**Exercise goal:** Give the data below again, word for word.

**Material for this task:**
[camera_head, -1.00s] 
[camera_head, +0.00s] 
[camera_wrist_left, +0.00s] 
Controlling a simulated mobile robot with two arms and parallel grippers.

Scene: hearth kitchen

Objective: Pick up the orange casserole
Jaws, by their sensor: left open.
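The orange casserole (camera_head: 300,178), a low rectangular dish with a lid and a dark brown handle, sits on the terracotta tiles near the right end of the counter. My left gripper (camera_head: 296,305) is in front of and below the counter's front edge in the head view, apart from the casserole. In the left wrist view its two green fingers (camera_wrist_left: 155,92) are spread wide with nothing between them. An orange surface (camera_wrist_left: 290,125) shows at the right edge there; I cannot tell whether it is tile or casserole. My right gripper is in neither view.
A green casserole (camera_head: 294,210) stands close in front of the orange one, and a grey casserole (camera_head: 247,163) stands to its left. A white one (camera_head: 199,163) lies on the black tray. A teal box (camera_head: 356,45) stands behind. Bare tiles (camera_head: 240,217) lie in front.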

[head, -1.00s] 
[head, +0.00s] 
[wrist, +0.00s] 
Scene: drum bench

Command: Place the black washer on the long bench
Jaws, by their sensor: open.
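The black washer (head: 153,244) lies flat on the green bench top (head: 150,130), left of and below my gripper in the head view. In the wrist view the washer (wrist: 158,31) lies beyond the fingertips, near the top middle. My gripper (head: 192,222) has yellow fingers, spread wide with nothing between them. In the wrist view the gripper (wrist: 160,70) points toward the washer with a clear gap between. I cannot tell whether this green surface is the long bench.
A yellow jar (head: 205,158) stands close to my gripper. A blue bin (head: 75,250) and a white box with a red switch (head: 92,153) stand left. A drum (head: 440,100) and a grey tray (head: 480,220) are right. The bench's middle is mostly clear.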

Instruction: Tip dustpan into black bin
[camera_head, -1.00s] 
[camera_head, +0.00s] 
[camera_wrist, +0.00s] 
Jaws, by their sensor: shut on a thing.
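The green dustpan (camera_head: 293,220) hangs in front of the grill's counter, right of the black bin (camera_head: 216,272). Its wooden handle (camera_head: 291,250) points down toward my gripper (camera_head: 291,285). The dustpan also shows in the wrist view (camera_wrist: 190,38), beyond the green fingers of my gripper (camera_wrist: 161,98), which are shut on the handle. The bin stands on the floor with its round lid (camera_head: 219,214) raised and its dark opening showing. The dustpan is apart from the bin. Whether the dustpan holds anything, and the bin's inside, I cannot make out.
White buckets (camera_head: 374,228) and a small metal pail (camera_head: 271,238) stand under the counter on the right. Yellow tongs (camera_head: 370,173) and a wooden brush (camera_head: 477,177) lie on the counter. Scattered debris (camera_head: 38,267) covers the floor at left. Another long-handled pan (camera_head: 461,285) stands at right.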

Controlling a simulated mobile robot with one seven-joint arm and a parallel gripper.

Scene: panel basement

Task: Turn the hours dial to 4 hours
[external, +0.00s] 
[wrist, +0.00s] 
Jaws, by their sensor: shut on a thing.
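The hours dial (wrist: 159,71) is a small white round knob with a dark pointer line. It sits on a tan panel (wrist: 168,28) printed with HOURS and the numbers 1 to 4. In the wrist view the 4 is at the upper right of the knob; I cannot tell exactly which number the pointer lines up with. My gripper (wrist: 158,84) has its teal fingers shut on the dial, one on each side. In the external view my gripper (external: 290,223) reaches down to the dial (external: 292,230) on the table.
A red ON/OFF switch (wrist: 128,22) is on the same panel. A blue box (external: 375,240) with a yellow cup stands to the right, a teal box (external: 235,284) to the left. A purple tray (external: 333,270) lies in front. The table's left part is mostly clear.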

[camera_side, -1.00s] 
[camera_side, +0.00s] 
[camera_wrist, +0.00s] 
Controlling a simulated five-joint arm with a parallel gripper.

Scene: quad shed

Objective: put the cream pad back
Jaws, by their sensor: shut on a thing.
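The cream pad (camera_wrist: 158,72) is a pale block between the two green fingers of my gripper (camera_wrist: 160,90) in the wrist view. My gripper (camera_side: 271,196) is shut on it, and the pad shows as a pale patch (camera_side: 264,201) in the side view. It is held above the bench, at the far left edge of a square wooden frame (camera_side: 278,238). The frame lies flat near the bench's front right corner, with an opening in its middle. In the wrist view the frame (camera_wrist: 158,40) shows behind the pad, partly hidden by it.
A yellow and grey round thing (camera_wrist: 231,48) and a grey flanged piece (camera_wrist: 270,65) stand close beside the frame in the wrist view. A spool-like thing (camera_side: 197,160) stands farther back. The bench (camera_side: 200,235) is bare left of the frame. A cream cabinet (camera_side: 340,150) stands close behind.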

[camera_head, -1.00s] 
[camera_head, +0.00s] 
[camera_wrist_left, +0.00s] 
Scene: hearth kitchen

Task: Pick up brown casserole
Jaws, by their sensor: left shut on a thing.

**Answer to the task:**
[camera_head, -1.00s] 
[camera_head, +0.00s] 
[camera_wrist_left, +0.00s] 
Controlling a simulated mobile robot with two arms and parallel grippers.

Scene: hearth kitchen

Objective: Pick up the orange casserole
Jaws, by their sensor: left open.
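The orange casserole (camera_head: 300,178), a low rectangular dish with a lid and a dark brown handle, sits on the terracotta tiles near the right end of the counter. My left gripper (camera_head: 296,305) is in front of and below the counter's front edge in the head view, apart from the casserole. In the left wrist view its two green fingers (camera_wrist_left: 155,92) are spread wide with nothing between them. An orange surface (camera_wrist_left: 290,125) shows at the right edge there; I cannot tell whether it is tile or casserole. My right gripper is in neither view.
A green casserole (camera_head: 294,210) stands close in front of the orange one, and a grey casserole (camera_head: 247,163) stands to its left. A white one (camera_head: 199,163) lies on the black tray. A teal box (camera_head: 356,45) stands behind. Bare tiles (camera_head: 240,217) lie in front.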

[head, -1.00s] 
[head, +0.00s] 
[wrist, +0.00s] 
Scene: drum bench

Command: Place the black washer on the long bench
Jaws, by their sensor: open.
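The black washer (head: 153,244) lies flat on the green bench top (head: 150,130), left of and below my gripper in the head view. In the wrist view the washer (wrist: 158,31) lies beyond the fingertips, near the top middle. My gripper (head: 192,222) has yellow fingers, spread wide with nothing between them. In the wrist view the gripper (wrist: 160,70) points toward the washer with a clear gap between. I cannot tell whether this green surface is the long bench.
A yellow jar (head: 205,158) stands close to my gripper. A blue bin (head: 75,250) and a white box with a red switch (head: 92,153) stand left. A drum (head: 440,100) and a grey tray (head: 480,220) are right. The bench's middle is mostly clear.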

Instruction: Tip dustpan into black bin
[camera_head, -1.00s] 
[camera_head, +0.00s] 
[camera_wrist, +0.00s] 
Jaws, by their sensor: shut on a thing.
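The green dustpan (camera_head: 293,220) hangs in front of the grill's counter, right of the black bin (camera_head: 216,272). Its wooden handle (camera_head: 291,250) points down toward my gripper (camera_head: 291,285). The dustpan also shows in the wrist view (camera_wrist: 190,38), beyond the green fingers of my gripper (camera_wrist: 161,98), which are shut on the handle. The bin stands on the floor with its round lid (camera_head: 219,214) raised and its dark opening showing. The dustpan is apart from the bin. Whether the dustpan holds anything, and the bin's inside, I cannot make out.
White buckets (camera_head: 374,228) and a small metal pail (camera_head: 271,238) stand under the counter on the right. Yellow tongs (camera_head: 370,173) and a wooden brush (camera_head: 477,177) lie on the counter. Scattered debris (camera_head: 38,267) covers the floor at left. Another long-handled pan (camera_head: 461,285) stands at right.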

Controlling a simulated mobile robot with one seven-joint arm and a parallel gripper.

Scene: panel basement

Task: Turn the hours dial to 4 hours
[external, +0.00s] 
[wrist, +0.00s] 
Jaws, by their sensor: shut on a thing.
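The hours dial (wrist: 159,71) is a small white round knob with a dark pointer line. It sits on a tan panel (wrist: 168,28) printed with HOURS and the numbers 1 to 4. In the wrist view the 4 is at the upper right of the knob; I cannot tell exactly which number the pointer lines up with. My gripper (wrist: 158,84) has its teal fingers shut on the dial, one on each side. In the external view my gripper (external: 290,223) reaches down to the dial (external: 292,230) on the table.
A red ON/OFF switch (wrist: 128,22) is on the same panel. A blue box (external: 375,240) with a yellow cup stands to the right, a teal box (external: 235,284) to the left. A purple tray (external: 333,270) lies in front. The table's left part is mostly clear.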

[camera_side, -1.00s] 
[camera_side, +0.00s] 
[camera_wrist, +0.00s] 
Controlling a simulated five-joint arm with a parallel gripper.

Scene: quad shed

Objective: put the cream pad back
Jaws, by their sensor: shut on a thing.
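The cream pad (camera_wrist: 158,72) is a pale block between the two green fingers of my gripper (camera_wrist: 160,90) in the wrist view. My gripper (camera_side: 271,196) is shut on it, and the pad shows as a pale patch (camera_side: 264,201) in the side view. It is held above the bench, at the far left edge of a square wooden frame (camera_side: 278,238). The frame lies flat near the bench's front right corner, with an opening in its middle. In the wrist view the frame (camera_wrist: 158,40) shows behind the pad, partly hidden by it.
A yellow and grey round thing (camera_wrist: 231,48) and a grey flanged piece (camera_wrist: 270,65) stand close beside the frame in the wrist view. A spool-like thing (camera_side: 197,160) stands farther back. The bench (camera_side: 200,235) is bare left of the frame. A cream cabinet (camera_side: 340,150) stands close behind.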

[camera_head, -1.00s] 
[camera_head, +0.00s] 
[camera_wrist_left, +0.00s] 
Scene: hearth kitchen

Task: Pick up brown casserole
Jaws, by their sensor: left shut on a thing.

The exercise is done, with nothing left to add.